We think we’re very well set up to take advantage of that and to help our customers and also to retain the value that we see in doing business with us.

Daniel Scott Harriman: Great. That’s really helpful. And I appreciate your willingness to kind of take a step back there. But congrats on the quarter and best of luck moving forward.

Operator: And we would like to call out Ann Gurkin for any additional questions.

Ann Holden Gurkin: I just wanted to follow up on the use of cash. I know you have an outstanding share repurchase program. And I know you use it for investing in working capital needs and ingredients business, although it sounds like you’re going to grow that organically more at this point. That was my question.

Johan C. Kroner: Yes. And the repurchase and the $100 million that we have out there, we just renewed that and we just have it out there just in case the opportunity arises in any of the situations that you just mentioned. So currently, there are no big plans there, but because we have lots of other things to look at. But yes, it is out there just in case we need it.

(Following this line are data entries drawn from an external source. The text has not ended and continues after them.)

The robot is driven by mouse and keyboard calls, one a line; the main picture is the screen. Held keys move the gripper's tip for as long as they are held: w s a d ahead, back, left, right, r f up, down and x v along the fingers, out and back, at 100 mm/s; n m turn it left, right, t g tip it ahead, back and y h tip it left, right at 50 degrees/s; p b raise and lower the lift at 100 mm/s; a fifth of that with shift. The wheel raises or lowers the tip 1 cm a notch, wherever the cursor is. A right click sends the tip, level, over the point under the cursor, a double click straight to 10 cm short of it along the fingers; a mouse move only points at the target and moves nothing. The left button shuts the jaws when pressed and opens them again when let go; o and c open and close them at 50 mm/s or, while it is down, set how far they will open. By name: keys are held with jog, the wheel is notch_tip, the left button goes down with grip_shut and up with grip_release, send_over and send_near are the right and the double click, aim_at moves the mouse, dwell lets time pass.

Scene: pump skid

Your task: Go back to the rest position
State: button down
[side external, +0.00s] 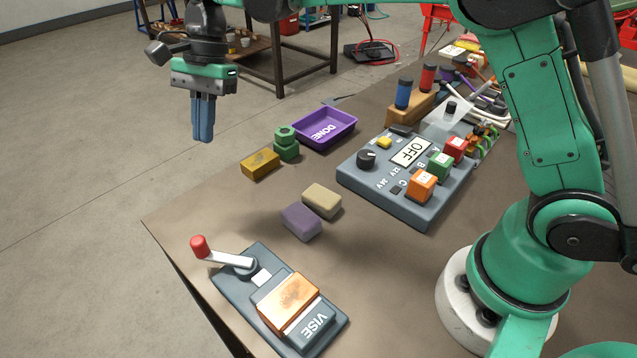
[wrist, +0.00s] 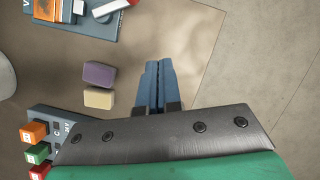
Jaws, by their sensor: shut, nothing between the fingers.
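My gripper (side external: 203,118) hangs at the upper left of the side external view, pointing down with its blue fingers together and nothing between them. It is raised, apart from every object on the table. In the wrist view the closed fingers (wrist: 153,75) point up the picture over bare surface, to the right of a purple block (wrist: 98,75) and a beige block (wrist: 98,98).
On the table (side external: 185,215) are a vise (side external: 318,325), a yellow block (side external: 260,164), green nuts (side external: 286,145), a purple DONE tray (side external: 350,135) and a control panel (side external: 375,195) with colored blocks. Red and blue cylinders (side external: 404,93) stand behind. Around my gripper is free air.

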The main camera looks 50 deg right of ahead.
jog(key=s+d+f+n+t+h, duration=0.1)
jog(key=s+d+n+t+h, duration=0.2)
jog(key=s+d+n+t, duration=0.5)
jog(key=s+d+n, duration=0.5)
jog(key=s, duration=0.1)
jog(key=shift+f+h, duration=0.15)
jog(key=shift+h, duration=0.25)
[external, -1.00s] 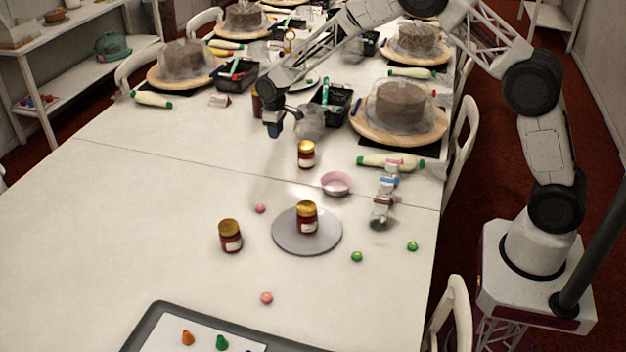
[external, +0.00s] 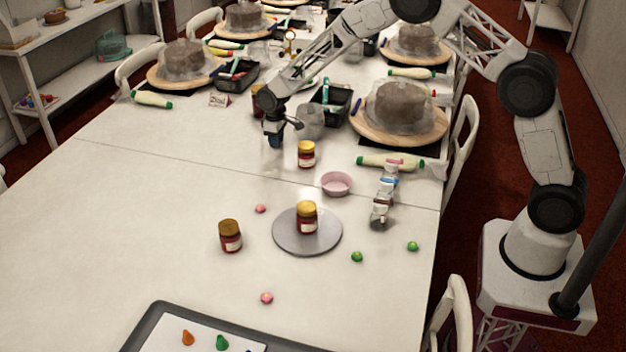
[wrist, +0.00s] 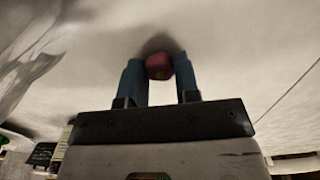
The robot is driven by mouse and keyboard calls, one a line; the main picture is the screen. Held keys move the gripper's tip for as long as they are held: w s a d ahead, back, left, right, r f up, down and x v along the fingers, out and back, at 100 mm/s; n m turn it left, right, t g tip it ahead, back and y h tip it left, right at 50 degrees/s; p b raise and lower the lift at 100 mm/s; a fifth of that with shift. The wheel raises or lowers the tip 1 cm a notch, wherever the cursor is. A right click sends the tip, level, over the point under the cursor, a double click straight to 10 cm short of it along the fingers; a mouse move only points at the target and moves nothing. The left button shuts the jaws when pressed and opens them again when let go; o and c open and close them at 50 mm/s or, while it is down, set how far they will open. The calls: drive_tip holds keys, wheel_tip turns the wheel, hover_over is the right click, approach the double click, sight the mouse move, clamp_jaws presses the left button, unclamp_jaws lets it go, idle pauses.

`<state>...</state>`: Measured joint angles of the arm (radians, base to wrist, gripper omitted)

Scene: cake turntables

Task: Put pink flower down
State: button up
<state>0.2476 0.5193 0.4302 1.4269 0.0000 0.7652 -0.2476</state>
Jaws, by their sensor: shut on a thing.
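My gripper (external: 275,140) is low over the far part of the white table, left of a red jar with a gold lid. In the external view the held flower is hidden. Two other small pink pieces (external: 261,208) lie on the nearer table, one of them nearer the front (external: 266,298).
Red jars (external: 306,154) stand near my gripper, at the left (external: 230,236) and on the grey turntable (external: 290,243). A pink bowl (external: 336,184), green pieces (external: 357,256) and a clear container (external: 311,124) are around. The table left of my gripper is clear.

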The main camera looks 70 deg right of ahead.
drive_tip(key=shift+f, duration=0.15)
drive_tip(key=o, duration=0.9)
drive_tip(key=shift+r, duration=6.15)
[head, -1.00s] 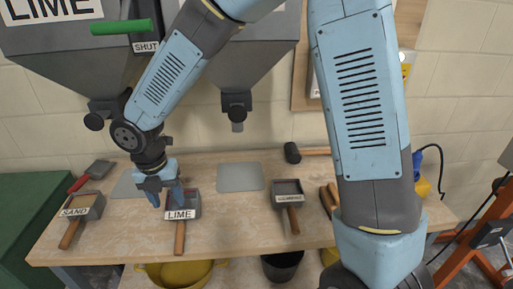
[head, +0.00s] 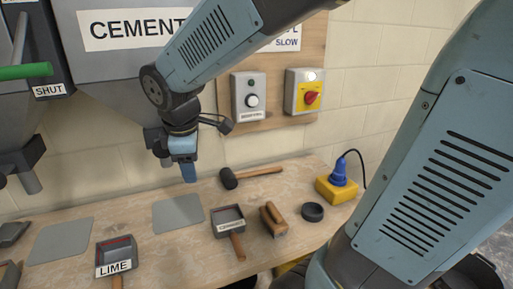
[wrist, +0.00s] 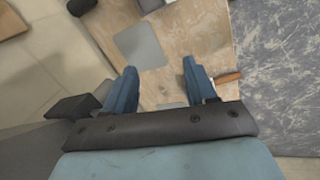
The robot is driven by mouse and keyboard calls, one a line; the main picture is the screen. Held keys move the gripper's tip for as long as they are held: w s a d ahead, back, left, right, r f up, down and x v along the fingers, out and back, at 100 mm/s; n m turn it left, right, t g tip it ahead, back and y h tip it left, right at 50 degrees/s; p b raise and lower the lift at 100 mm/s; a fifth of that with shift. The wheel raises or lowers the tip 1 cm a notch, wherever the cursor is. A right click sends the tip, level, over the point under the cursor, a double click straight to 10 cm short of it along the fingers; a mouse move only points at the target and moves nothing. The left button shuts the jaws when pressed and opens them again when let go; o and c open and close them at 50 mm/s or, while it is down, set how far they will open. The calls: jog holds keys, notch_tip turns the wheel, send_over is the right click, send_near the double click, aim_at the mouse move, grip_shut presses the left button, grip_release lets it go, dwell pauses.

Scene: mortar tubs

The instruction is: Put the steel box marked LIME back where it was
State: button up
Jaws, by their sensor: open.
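The steel box marked LIME (head: 114,257) stands on the bench in the head view, between two grey plates and a little nearer the front. Its wooden handle points toward me, and a reddish patch shows inside it. My gripper (head: 190,177) is above the bench near the back, right of the LIME box and clear of it. In the wrist view my gripper (wrist: 159,66) has its two blue fingers well apart with nothing held between them. A wooden handle (wrist: 229,78) shows beside the right finger there; I cannot tell whose it is.
The left plate (head: 60,242) and right plate (head: 178,214) are bare. A CEMENT box (head: 229,219), wooden float (head: 273,219), black ring (head: 313,212), mallet (head: 255,174) and yellow socket box (head: 337,190) stand farther right. A hopper marked CEMENT (head: 130,65) hangs above.

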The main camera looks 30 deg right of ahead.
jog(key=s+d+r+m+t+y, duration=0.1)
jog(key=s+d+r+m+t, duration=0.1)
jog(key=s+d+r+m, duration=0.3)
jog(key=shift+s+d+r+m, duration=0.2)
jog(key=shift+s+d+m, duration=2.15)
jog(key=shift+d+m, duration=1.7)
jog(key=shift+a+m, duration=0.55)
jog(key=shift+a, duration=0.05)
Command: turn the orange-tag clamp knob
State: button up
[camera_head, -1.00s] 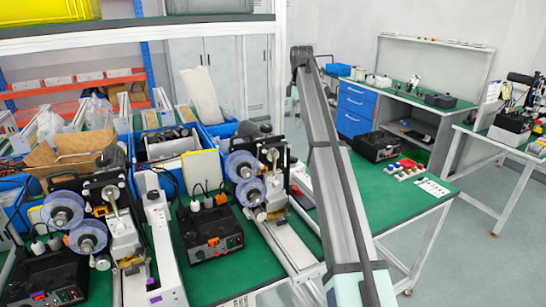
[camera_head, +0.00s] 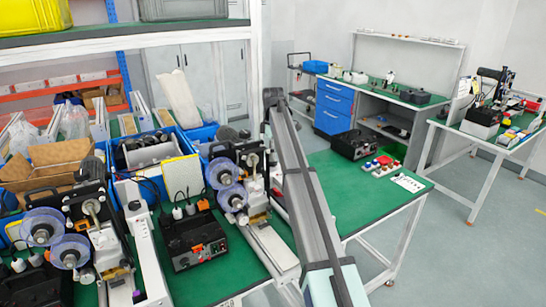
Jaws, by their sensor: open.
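Two coder machines with clear-blue reels stand on the green bench. The right coder (camera_head: 227,171) has a silver round knob (camera_head: 253,159) on its upper front; I cannot tell whether this is the clamp knob. A black control box (camera_head: 194,240) in front of it carries a small orange mark (camera_head: 197,250), and no orange tag can be made out clearly on a knob. The left coder (camera_head: 43,227) has a similar silver knob (camera_head: 92,207) and a purple patch low down. My grey arm rises beside the right coder, on its right. My gripper does not show.
Blue bins (camera_head: 158,150) and a cardboard box (camera_head: 50,167) stand behind the coders. A shelf (camera_head: 130,33) crosses the upper left. Right of my arm, the bench holds a black box (camera_head: 353,144) and coloured buttons (camera_head: 381,166), with bare green top (camera_head: 355,192) around them.

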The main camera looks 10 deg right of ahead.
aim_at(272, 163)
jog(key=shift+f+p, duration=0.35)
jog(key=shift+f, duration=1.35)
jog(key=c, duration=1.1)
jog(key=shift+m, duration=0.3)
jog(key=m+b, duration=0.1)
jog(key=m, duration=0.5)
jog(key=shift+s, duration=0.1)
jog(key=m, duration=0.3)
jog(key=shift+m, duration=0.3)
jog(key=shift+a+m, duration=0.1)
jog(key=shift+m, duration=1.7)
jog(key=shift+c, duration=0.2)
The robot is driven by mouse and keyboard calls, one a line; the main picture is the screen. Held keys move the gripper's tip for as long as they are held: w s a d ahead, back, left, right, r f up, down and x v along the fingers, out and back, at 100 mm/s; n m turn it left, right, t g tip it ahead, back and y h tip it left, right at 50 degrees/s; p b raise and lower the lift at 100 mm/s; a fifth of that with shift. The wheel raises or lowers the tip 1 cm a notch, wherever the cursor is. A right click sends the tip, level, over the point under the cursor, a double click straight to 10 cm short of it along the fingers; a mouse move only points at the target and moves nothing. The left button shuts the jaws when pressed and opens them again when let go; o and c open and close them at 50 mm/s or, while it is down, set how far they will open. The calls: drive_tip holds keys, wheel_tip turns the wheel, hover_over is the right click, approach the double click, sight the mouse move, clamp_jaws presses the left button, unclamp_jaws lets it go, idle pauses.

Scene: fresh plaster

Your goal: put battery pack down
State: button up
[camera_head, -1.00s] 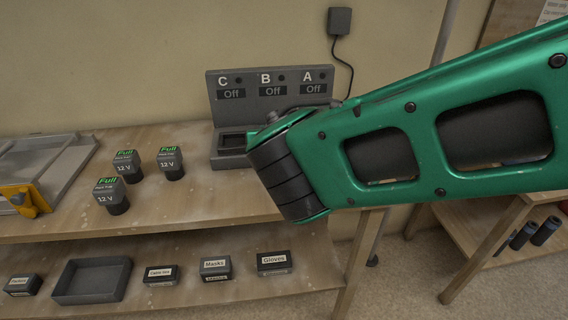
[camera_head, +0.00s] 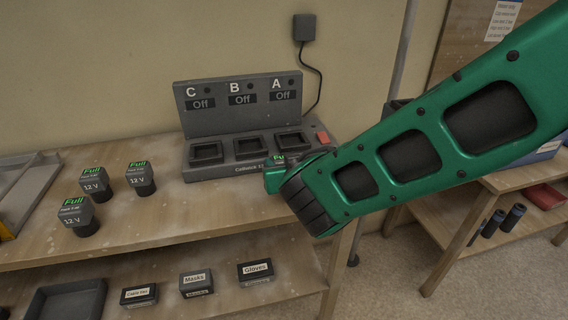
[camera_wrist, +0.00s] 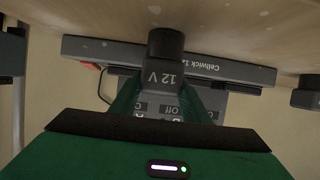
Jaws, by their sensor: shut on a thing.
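My gripper (camera_wrist: 163,104) is shut on a battery pack (camera_wrist: 164,76), a dark block marked 12 V with a round black end. In the head view my arm hides most of this pack; only a green "Fu" label strip (camera_head: 279,158) shows. The pack is by the front right corner of the grey charger (camera_head: 222,172), which stands at the back of the bench. I cannot tell its height above the bench. The charger's three bays look empty, and its panel (camera_head: 240,118) reads Off under C, B and A.
Several 12 V packs labelled Full (camera_head: 95,185) stand on the bench (camera_head: 150,215) left of the charger. The lower shelf holds small labelled boxes (camera_head: 196,284) and a dark tray (camera_head: 32,312). A second table (camera_head: 490,185) stands at right. Bench space before the charger is clear.

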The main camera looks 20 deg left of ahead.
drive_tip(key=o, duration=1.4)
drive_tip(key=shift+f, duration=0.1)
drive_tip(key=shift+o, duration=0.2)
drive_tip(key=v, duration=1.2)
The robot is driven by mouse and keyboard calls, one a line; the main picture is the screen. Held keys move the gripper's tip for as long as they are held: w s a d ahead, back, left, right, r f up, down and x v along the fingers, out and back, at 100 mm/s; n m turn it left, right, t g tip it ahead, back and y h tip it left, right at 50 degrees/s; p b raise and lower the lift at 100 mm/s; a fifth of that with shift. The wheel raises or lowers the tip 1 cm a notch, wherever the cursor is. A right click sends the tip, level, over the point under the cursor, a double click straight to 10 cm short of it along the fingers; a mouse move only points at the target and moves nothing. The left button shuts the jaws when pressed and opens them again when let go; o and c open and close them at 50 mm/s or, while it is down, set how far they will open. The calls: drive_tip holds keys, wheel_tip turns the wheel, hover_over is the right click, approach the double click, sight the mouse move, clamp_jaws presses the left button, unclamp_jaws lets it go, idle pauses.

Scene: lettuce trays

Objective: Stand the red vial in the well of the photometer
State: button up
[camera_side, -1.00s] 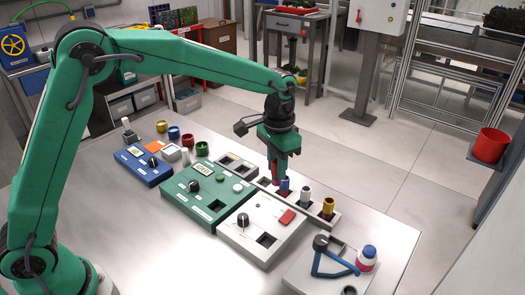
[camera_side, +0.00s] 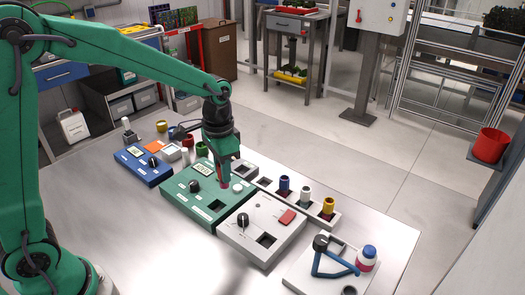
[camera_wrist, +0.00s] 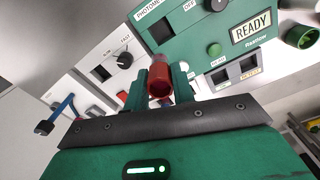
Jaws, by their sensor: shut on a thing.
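The red vial (camera_wrist: 160,82) is held between the two green fingers of my gripper (camera_wrist: 157,78) in the wrist view. In the side view my gripper (camera_side: 224,180) is over the right part of the green photometer (camera_side: 176,200), with a little of the red vial showing at its fingertips. The vial looks roughly upright, and its lower end is partly hidden. I cannot tell how far the vial is above the photometer's top.
A rack (camera_side: 318,217) holds a blue vial (camera_side: 284,185), a white vial (camera_side: 305,194) and a yellow vial (camera_side: 328,206). A white device (camera_side: 240,232) with a knob and square well stands beside the photometer. A blue device (camera_side: 140,165) is at left.

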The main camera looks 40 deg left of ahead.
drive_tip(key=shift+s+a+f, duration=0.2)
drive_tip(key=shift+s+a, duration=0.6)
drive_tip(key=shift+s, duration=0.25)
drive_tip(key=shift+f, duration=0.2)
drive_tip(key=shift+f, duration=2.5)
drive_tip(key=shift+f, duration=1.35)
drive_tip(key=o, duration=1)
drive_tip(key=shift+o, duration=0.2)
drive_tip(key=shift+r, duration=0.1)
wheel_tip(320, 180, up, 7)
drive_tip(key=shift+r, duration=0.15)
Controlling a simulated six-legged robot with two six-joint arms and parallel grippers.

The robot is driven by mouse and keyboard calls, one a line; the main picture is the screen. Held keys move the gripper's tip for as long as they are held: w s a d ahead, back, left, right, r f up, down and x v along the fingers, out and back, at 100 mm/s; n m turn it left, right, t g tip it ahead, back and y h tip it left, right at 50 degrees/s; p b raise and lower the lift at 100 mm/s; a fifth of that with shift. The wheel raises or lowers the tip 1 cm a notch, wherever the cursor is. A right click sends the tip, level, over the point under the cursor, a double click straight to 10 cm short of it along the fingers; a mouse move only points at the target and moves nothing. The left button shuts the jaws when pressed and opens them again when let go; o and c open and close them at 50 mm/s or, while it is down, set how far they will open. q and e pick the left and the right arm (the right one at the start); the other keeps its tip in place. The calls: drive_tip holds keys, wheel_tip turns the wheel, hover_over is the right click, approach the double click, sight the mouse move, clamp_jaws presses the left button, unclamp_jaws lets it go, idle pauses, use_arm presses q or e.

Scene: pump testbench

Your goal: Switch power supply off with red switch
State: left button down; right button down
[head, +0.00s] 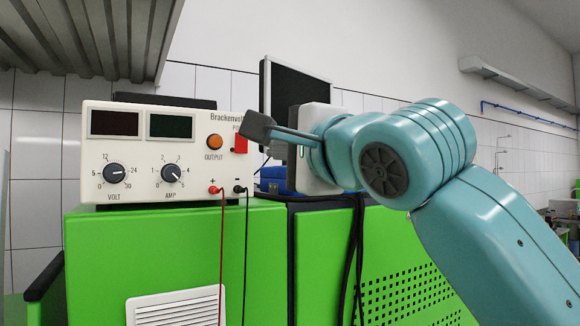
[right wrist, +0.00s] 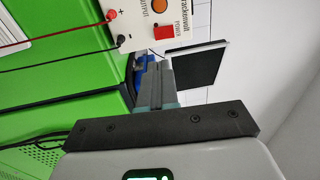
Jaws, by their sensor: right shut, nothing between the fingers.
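The power supply (head: 190,150) is a white box with two dark displays, two knobs and an orange output button. Its red switch (head: 239,146) sits at the right of the front panel, partly covered by my fingers in the head view. In the right wrist view the red switch (right wrist: 164,32) shows clear beside the lettering "POWER", just beyond the fingertips. My right gripper (head: 259,127) is shut and empty, its tips in front of the panel's right edge close to the switch. I cannot tell whether they touch it. My left gripper is in neither view.
A red and a black cable (head: 221,250) hang from the terminals down the green cabinet (head: 150,250). A dark monitor (head: 295,90) and a blue object (head: 272,178) stand behind my right gripper. Thick black cables (head: 352,250) hang on the right. A metal shelf (head: 90,40) is overhead.

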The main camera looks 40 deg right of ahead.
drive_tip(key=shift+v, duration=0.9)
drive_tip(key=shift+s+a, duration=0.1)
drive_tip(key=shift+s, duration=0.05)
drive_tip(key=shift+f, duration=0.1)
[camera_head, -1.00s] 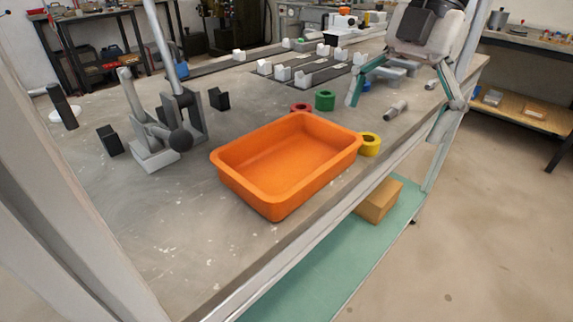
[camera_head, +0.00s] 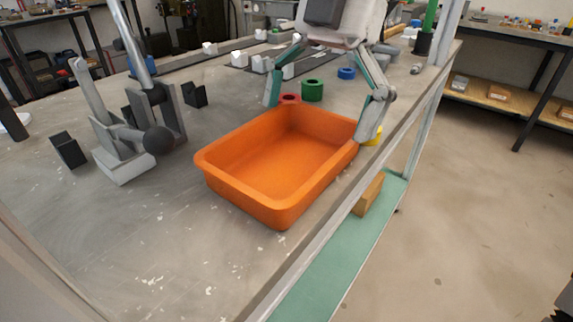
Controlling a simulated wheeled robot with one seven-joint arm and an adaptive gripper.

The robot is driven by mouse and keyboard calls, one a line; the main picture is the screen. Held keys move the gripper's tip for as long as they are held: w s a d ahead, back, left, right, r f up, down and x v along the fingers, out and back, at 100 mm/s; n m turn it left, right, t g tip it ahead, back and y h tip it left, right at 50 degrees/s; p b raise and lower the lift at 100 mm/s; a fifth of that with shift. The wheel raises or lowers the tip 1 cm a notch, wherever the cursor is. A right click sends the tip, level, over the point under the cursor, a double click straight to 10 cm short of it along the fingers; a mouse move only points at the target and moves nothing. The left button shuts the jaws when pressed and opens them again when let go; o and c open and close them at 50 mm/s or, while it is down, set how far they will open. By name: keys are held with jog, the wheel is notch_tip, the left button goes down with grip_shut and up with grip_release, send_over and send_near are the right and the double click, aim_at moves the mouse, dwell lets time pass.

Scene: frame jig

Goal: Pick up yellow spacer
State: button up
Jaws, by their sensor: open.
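The yellow spacer (camera_head: 377,137) lies on the table just off the right rim of the orange bin (camera_head: 240,196). Only a small part of it shows, because the right finger of my gripper (camera_head: 319,108) covers the rest. My gripper is open, with its fingers spread wide and pointing down. The left finger is near the red spacer, and the right finger is in front of the yellow spacer at the bin's right corner. I cannot tell whether that finger touches the spacer. Nothing shows held between the fingers.
A red spacer (camera_head: 290,99), a green spacer (camera_head: 312,91) and a blue spacer (camera_head: 347,73) stand behind the bin. A grey clamp with a dark ball (camera_head: 158,140) stands to the left. The table's right edge runs close beside the yellow spacer. The front table area is clear.

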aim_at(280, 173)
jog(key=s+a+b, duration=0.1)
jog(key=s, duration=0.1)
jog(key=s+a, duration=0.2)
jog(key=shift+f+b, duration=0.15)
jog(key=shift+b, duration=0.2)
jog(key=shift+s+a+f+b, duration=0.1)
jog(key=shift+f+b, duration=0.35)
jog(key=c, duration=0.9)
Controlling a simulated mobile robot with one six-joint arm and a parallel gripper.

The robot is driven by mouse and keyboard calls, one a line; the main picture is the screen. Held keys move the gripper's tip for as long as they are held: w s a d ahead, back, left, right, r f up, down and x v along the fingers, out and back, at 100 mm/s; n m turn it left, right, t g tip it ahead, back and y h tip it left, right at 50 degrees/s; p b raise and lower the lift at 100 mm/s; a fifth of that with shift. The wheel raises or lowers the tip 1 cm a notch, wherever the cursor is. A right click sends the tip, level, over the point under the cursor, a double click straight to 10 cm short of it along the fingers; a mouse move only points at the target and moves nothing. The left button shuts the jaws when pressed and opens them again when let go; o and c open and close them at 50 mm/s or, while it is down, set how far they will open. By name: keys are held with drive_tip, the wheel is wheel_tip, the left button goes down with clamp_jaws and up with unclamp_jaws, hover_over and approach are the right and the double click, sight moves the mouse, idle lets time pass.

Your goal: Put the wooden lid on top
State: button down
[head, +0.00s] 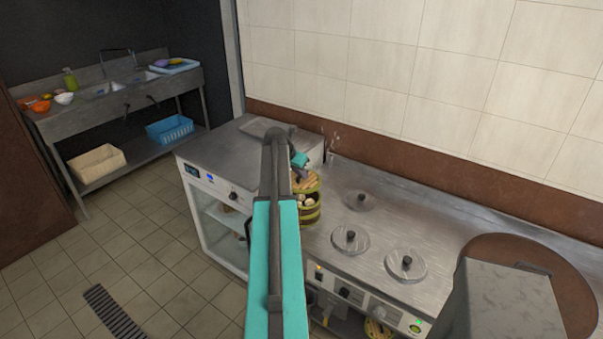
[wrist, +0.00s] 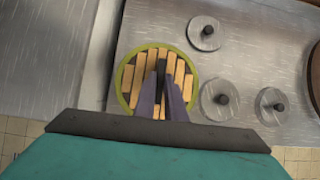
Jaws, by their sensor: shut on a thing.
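The wooden lid (head: 309,181), made of light slats, is held in my gripper (head: 301,174) over the green-banded steamer basket (head: 312,213). White buns show in the basket below the lid's near edge, so a gap is visible there. In the wrist view, my gripper (wrist: 162,84) has its two fingers closed at the lid's middle, on a dark handle. The slats of the lid (wrist: 181,72) fill most of the basket's round green rim (wrist: 124,101). My arm hides the basket's left side in the head view.
The basket stands on a steel counter with several round burner lids, one of them close by (head: 350,239). A tiled wall (head: 400,65) runs behind. A large brown round lid (head: 575,275) lies at the right. A sink bench (head: 110,100) stands far left.

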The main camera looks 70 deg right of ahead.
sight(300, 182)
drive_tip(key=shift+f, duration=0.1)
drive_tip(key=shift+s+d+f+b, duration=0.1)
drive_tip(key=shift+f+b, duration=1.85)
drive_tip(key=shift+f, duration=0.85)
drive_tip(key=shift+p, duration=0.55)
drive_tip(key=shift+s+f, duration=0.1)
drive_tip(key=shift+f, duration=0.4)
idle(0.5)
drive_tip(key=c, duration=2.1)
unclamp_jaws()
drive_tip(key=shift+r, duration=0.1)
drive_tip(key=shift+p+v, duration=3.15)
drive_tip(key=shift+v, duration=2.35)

Operator: There are no further questions at this time. I would like to turn the call back over to Preston Wigner for closing remarks.

Preston Douglas Wigner: Thank you, Desiree. Thank you all for joining our call today, and we look forward to speaking to you for our next quarter. So have a very good day.

Operator: Ladies and gentlemen, that concludes today’s call. Thank you all for joining, and you may now disconnect.